▶ _EXERCISE_
Copy each line of the data below exactly, leaving out pictures.

▶ _RAW RECORDS_
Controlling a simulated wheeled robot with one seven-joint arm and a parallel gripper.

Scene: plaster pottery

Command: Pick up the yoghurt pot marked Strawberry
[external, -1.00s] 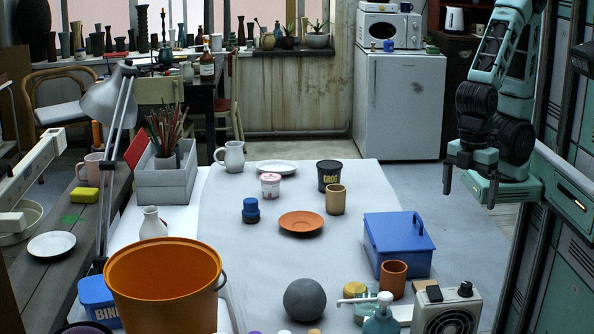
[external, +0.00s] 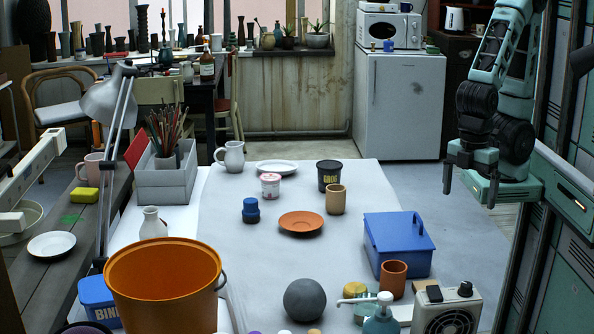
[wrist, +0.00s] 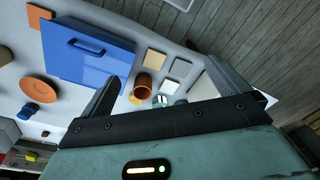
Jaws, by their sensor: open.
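A small white and pink pot with a label (external: 270,186) stands upright at the back of the table, left of a black tub; its lettering is too small to read. It looks like the yoghurt pot. My gripper (external: 468,187) hangs open and empty to the right of the table, well apart from the pot. In the wrist view my gripper's fingers (wrist: 168,88) are spread with nothing between them, and I cannot make out the pot there.
The black tub (external: 329,175) and a tan cup (external: 335,200) stand close right of the pot. A blue jar (external: 250,211), an orange saucer (external: 301,224) and a white plate (external: 277,167) are around it. A blue lidded box (external: 398,250) stands between my gripper and the pot.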

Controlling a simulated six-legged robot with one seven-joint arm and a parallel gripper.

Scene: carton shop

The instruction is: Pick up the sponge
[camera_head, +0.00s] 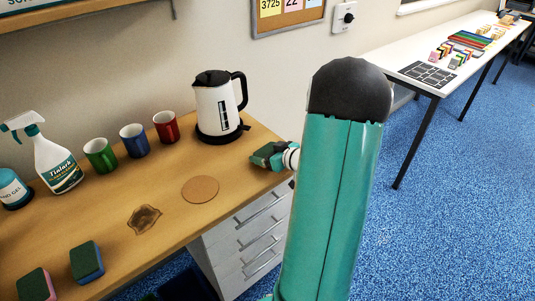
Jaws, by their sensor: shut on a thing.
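Two sponges lie at the lower left of the wooden desk (215,215). One is a green-topped blue sponge (87,262). The other is a green-topped pink sponge (36,287), partly cut off by the frame's bottom edge. My gripper (264,155) is at the desk's right end, right of the kettle, well apart from both of these sponges. It is shut on a small dark green thing, possibly another sponge. The teal and dark fingers hide most of it, so I cannot make out its shape. My teal arm covers the middle right of the view.
A kettle (213,108), red mug (166,127), blue mug (134,141), green mug (100,155), spray bottle (55,165) and gel bottle (12,190) line the wall side. A round coaster (200,189) and brown spill (144,219) lie in front. A white table (405,52) stands far right.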

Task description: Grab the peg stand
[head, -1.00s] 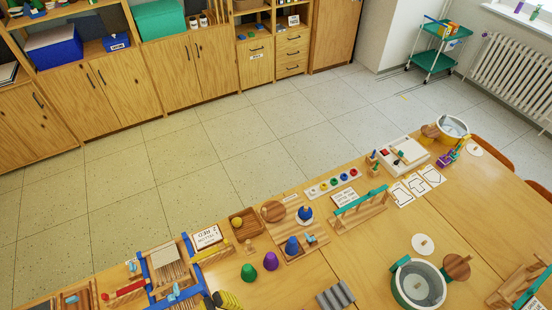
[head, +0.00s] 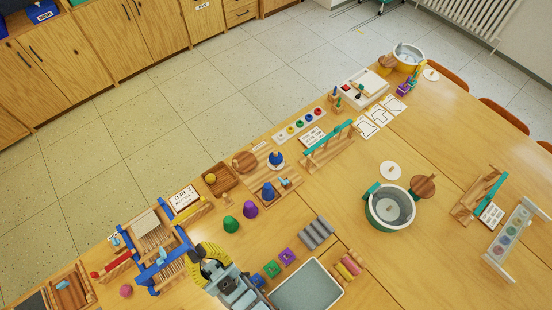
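I cannot tell for sure which thing is the peg stand. One candidate is a small wooden piece with upright green-topped pegs (head: 335,97), left of the white box near the far table edge. Another is a small purple and blue upright piece (head: 407,86) right of that box. My gripper (head: 205,262), with yellow-and-black striped parts, is at the bottom of the head view, beside a blue-and-wood loom frame (head: 152,232). It is far from both candidates. Its fingertips are not clear, so its opening cannot be read.
A wooden board with blue pieces (head: 284,184), a grey-blue tray (head: 306,287) and a round pot (head: 390,207) crowd the table.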

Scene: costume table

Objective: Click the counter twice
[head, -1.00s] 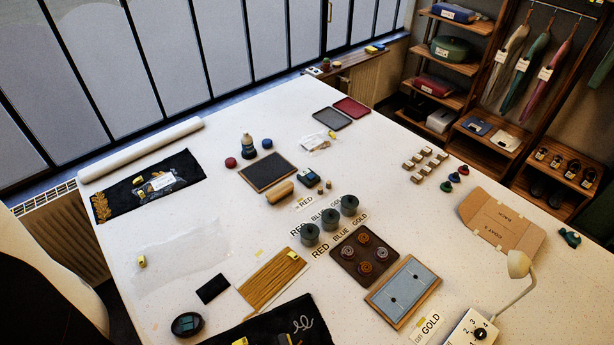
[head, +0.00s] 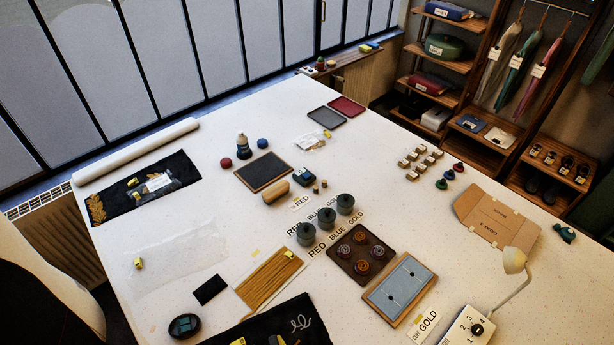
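No object here is clearly legible as a counter. A small blue-and-dark device (head: 303,177) stands near the table's middle, right of the dark board, and may be it. A dark rounded object (head: 185,326) with a teal top lies at the front left and could also be it. Both are too small to read. My gripper is not visible in the head view, so its opening and its place relative to these objects cannot be seen.
The white table (head: 130,310) is crowded. Several dark green pots (head: 325,220) stand by the colour labels. A brown tray (head: 340,262), a blue-grey board (head: 400,290), a lamp (head: 515,260) and a numbered dial box (head: 468,330) lie to the right. A dark board (head: 264,172) lies behind.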

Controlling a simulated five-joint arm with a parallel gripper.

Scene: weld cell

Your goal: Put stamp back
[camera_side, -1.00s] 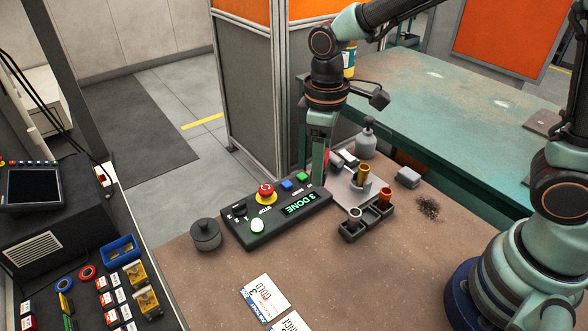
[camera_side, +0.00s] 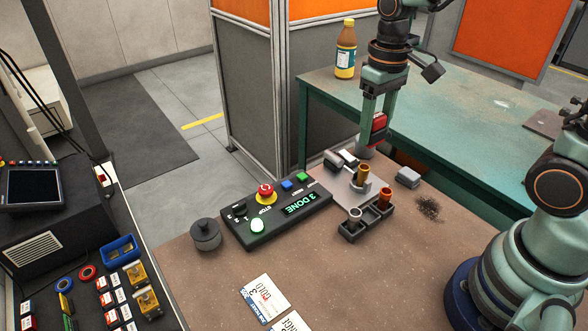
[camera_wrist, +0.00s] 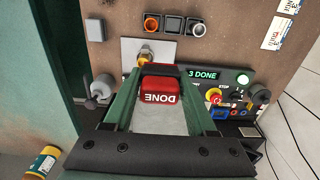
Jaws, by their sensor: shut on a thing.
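My gripper (camera_side: 375,143) is shut on a red block marked DONE (camera_wrist: 160,92), which looks like the stamp. The block also shows as a red patch between my fingers in the side view (camera_side: 379,122). My gripper is above the back edge of the brown bench, behind the metal plate (camera_side: 346,196). A brass cylinder (camera_side: 362,174) stands on that plate. A black three-slot rack (camera_side: 352,236) in front of it holds a copper piece (camera_side: 385,194) and a grey piece (camera_side: 355,214); its middle slot looks empty.
The control box (camera_side: 275,214), with display "3 DONE" and a red stop button, is left of the plate. A dark round pot (camera_side: 206,235) stands farther left. Printed cards (camera_side: 265,296) lie at the front. An amber bottle (camera_side: 346,50) stands on the green table.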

▶ _COMPLETE OUTPUT_
Controlling a simulated wheeled robot with one seven-joint arm and a parallel gripper.

Scene: plaster pottery

Command: Pick up the yoghurt pot marked Strawberry
[external, -1.00s] 
[external, +0.00s] 
[wrist, +0.00s] 
Jaws, by their sensor: open.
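A small white and pink pot with a label (external: 270,186) stands upright at the back of the table, left of a black tub; its lettering is too small to read. It looks like the yoghurt pot. My gripper (external: 468,187) hangs open and empty to the right of the table, well apart from the pot. In the wrist view my gripper's fingers (wrist: 168,88) are spread with nothing between them, and I cannot make out the pot there.
The black tub (external: 329,175) and a tan cup (external: 335,200) stand close right of the pot. A blue jar (external: 250,211), an orange saucer (external: 301,224) and a white plate (external: 277,167) are around it. A blue lidded box (external: 398,250) stands between my gripper and the pot.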

Controlling a simulated six-legged robot with one seven-joint arm and a parallel gripper.

Scene: carton shop

The instruction is: Pick up the sponge
[camera_head, +0.00s] 
Jaws, by their sensor: shut on a thing.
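Two sponges lie at the lower left of the wooden desk (215,215). One is a green-topped blue sponge (87,262). The other is a green-topped pink sponge (36,287), partly cut off by the frame's bottom edge. My gripper (264,155) is at the desk's right end, right of the kettle, well apart from both of these sponges. It is shut on a small dark green thing, possibly another sponge. The teal and dark fingers hide most of it, so I cannot make out its shape. My teal arm covers the middle right of the view.
A kettle (213,108), red mug (166,127), blue mug (134,141), green mug (100,155), spray bottle (55,165) and gel bottle (12,190) line the wall side. A round coaster (200,189) and brown spill (144,219) lie in front. A white table (405,52) stands far right.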

Task description: Grab the peg stand
[head, -1.00s] 
[head, +0.00s] 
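I cannot tell for sure which thing is the peg stand. One candidate is a small wooden piece with upright green-topped pegs (head: 335,97), left of the white box near the far table edge. Another is a small purple and blue upright piece (head: 407,86) right of that box. My gripper (head: 205,262), with yellow-and-black striped parts, is at the bottom of the head view, beside a blue-and-wood loom frame (head: 152,232). It is far from both candidates. Its fingertips are not clear, so its opening cannot be read.
A wooden board with blue pieces (head: 284,184), a grey-blue tray (head: 306,287) and a round pot (head: 390,207) crowd the table.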

Scene: costume table

Objective: Click the counter twice
[head, -1.00s] 
[head, +0.00s] 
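No object here is clearly legible as a counter. A small blue-and-dark device (head: 303,177) stands near the table's middle, right of the dark board, and may be it. A dark rounded object (head: 185,326) with a teal top lies at the front left and could also be it. Both are too small to read. My gripper is not visible in the head view, so its opening and its place relative to these objects cannot be seen.
The white table (head: 130,310) is crowded. Several dark green pots (head: 325,220) stand by the colour labels. A brown tray (head: 340,262), a blue-grey board (head: 400,290), a lamp (head: 515,260) and a numbered dial box (head: 468,330) lie to the right. A dark board (head: 264,172) lies behind.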

Controlling a simulated five-joint arm with a parallel gripper.

Scene: weld cell

Your goal: Put stamp back
[camera_side, -1.00s] 
[camera_side, +0.00s] 
[camera_wrist, +0.00s] 
Jaws, by their sensor: shut on a thing.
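My gripper (camera_side: 375,143) is shut on a red block marked DONE (camera_wrist: 160,92), which looks like the stamp. The block also shows as a red patch between my fingers in the side view (camera_side: 379,122). My gripper is above the back edge of the brown bench, behind the metal plate (camera_side: 346,196). A brass cylinder (camera_side: 362,174) stands on that plate. A black three-slot rack (camera_side: 352,236) in front of it holds a copper piece (camera_side: 385,194) and a grey piece (camera_side: 355,214); its middle slot looks empty.
The control box (camera_side: 275,214), with display "3 DONE" and a red stop button, is left of the plate. A dark round pot (camera_side: 206,235) stands farther left. Printed cards (camera_side: 265,296) lie at the front. An amber bottle (camera_side: 346,50) stands on the green table.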

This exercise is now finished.